Ewe Benbenek wurde 1985 im polnischen Kamienna Góra geboren, als Kind kam sie mit ihren Eltern nach Deutschland. In ihrem Stück „Tragödienbastard“ thematisiert sie die Fremdheitserfahrungen als Migrantin – und wurde dafür unter anderem mit dem renommierten Stücke-Preis in Mülheim ausgezeichnet. Ein Gespräch mit der Regisseurin der Deutschen Erstaufführung in Koblenz, Marie-Theres Schmidt, und Dramaturgin Juliane Wulfgramm.
Der Titel „Tragödienbastard“ führt ein bisschen auf eine falsche Fährte. Eine echte Tragödie ist das ja gar nicht.
Marie-Theres Schmidt: Ich würde sagen, dass es hier eher um den Bastard einer Tragödie geht. Die Autorin Ewe Benbenek hat mal erzählt, dass sie sich überlegte: Wie würde eine Tragödie heute aussehen? Wie würde man da sprechen?

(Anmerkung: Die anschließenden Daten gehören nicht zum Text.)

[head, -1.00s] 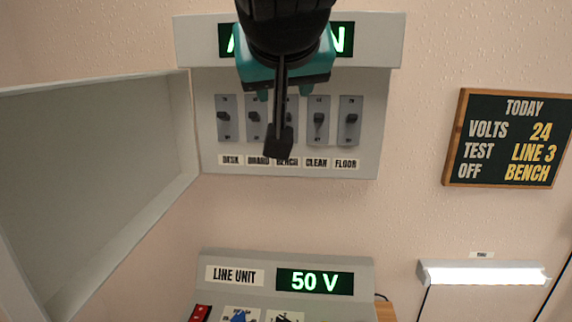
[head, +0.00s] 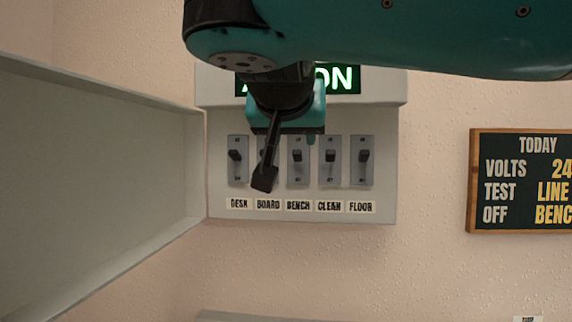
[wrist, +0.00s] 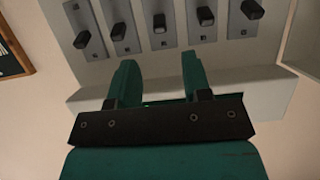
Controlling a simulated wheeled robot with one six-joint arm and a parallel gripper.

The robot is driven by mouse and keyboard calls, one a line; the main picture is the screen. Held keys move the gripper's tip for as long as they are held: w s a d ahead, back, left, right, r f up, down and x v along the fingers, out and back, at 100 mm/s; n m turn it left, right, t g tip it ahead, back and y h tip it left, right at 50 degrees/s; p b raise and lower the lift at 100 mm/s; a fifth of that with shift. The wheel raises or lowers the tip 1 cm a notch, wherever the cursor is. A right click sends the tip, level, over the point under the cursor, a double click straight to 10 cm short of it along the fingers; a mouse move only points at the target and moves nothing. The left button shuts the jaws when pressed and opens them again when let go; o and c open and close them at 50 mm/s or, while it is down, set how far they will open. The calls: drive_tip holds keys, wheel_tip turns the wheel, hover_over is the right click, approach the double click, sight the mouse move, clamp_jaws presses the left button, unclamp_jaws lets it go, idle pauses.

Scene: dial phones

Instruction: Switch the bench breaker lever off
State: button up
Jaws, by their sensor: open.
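The breaker panel (head: 385,200) on the wall has a row of levers above labels DESK, BOARD, BENCH, CLEAN and FLOOR. The bench lever (head: 297,157) is third in the row and its dark handle sticks out. It also shows in the wrist view (wrist: 159,22), where the panel appears inverted. My gripper (head: 290,134) is open and empty in front of the panel, around the top of the lever row. In the wrist view my gripper (wrist: 160,75) has the bench lever beyond its fingers, roughly in line with the gap. A black rod on my arm hides much of the board lever.
The open cabinet door (head: 100,180) stands out on the left. The lit sign (head: 335,79) above the levers is partly covered by my arm. A chalkboard (head: 525,180) on the right reads OFF with BENCH cut off. The wall between is clear.

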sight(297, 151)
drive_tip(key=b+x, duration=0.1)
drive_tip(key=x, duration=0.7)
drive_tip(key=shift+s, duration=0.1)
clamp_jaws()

Juliane Wulfgramm: Benbenek hat sich im Studium viel mit Tragödien beschäftigt, eigentlich wollte sie Euripides’ „Bakchen“ überschreiben. Zuerst hatte sie vor, das ganze Stück chorisch zu gestalten, aus der Tragödie den Chor zu nehmen. Daher der Titel.
Wo wir schon vom „Bastard“ sprechen: Im Zeitungslayout gibt es den Begriff des „Hurenkindes“, das bezeichnet ein bisschen altmodisch eine Spalte, die mit einem Absatzende beginnt. Der Gedanke dahinter ist, dass das „Hurenkind“ nicht weiß, wo es herkommt – und die migrantische Protagonistin aus dem Stück tut sich da auch schwer.

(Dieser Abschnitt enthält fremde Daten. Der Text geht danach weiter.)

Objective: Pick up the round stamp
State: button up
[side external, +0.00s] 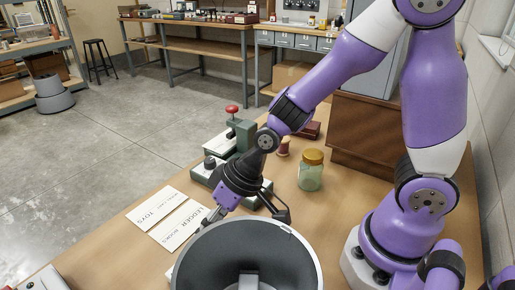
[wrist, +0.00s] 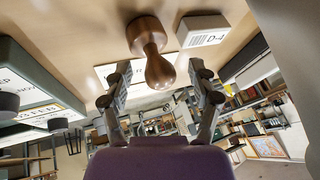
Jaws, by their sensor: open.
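The round stamp (wrist: 147,34) is a brown turned-wood piece with a wide base, narrow neck and rounded knob. In the wrist view it stands on the tabletop, knob towards me. My gripper (wrist: 159,70) is open, a finger on each side of the knob in that view, with visible gaps on both sides. I cannot tell how far the knob reaches between the fingers. In the side external view my gripper (side external: 213,216) points down to the left, low over the table, its tips partly behind a grey round shade. The stamp is hidden there.
The grey shade (side external: 190,262) fills the front. Printed cards (side external: 157,206) lie left of my gripper, green presses (side external: 240,135) behind it. A glass jar (side external: 311,175) and reddish spool (side external: 283,147) stand at the right. A white D-4 box (wrist: 203,31) is close beside the stamp.

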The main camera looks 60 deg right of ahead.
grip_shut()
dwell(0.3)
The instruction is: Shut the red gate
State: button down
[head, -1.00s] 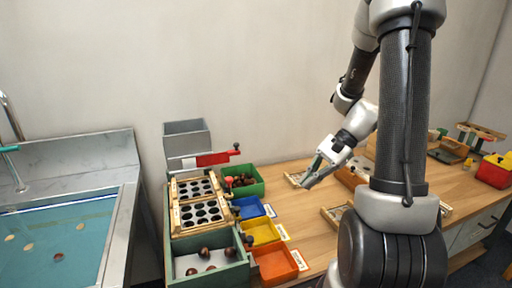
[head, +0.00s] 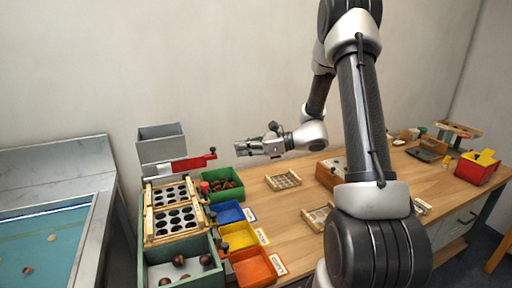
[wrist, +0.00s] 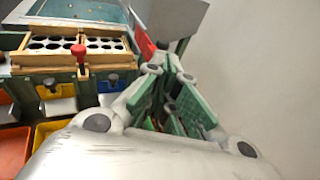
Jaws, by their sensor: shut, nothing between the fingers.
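The red gate (head: 192,163) is a flat red plate with a black knob at its right end. It sticks out to the right from under the grey hopper (head: 162,148), above the hole board. In the wrist view the red gate (wrist: 143,38) shows just beyond the fingers, partly hidden by them. My gripper (head: 240,148) is shut and empty, to the right of the gate's knob and slightly higher. In the wrist view my gripper (wrist: 170,70) points towards the hopper and gate. I see no clear contact with the gate.
The wooden hole board (head: 150,232) lies below the gate. A green bin (head: 233,193) with chestnuts stands beneath my gripper. Blue (head: 229,212), yellow (head: 238,236) and orange (head: 254,267) trays line the front. A green-walled box (head: 217,270) holds several chestnuts. The air around the knob is clear.

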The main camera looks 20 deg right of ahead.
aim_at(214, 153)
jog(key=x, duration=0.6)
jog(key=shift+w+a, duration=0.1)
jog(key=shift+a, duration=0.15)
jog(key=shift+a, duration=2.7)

Schmidt: Auf jeden Fall. Jemand, der nicht weiß, wo er herkommt, der nicht weiß, wo er dazugehört – das wird im Stück offensiv verhandelt. Aber es gibt auch den bastardhaften Umgang mit Sprache. Die Autorin nimmt sich, was sie gerade braucht, sie ergänzt, sie überschreibt, auch sich selbst, sie findet einen freien Umgang, bei dem man sagen könnte: Das ist doch gar kein richtiges Deutsch! Schreib’ doch mal in ganzen Sätzen!
Wulfgramm: Ein unreines Deutsch, ein dreckiges Deutsch. Außerdem gibt es ein paar polnische Passagen, und das ist dann ein verschriftliches Sprachpolnisch, kein Hochpolnisch. Das ist keine reine Form und keine reine Sprache.
Aber die Sprache ist ganz streng komponiert, man muss sie auch ernstnehmen.
Schmidt: Ja, die Sprache ist die Protagonistin. Das ist ein Stück über Text, über das Sprechen, über die verschiedenen Zugänge zu Sprache und Text. Wir haben immer wieder überlegt, wo man was streichen, was rausnehmen kann, aber man ist so an den Rhythmus gebunden, dass wirklich jedes Wort seinen Sinn hat.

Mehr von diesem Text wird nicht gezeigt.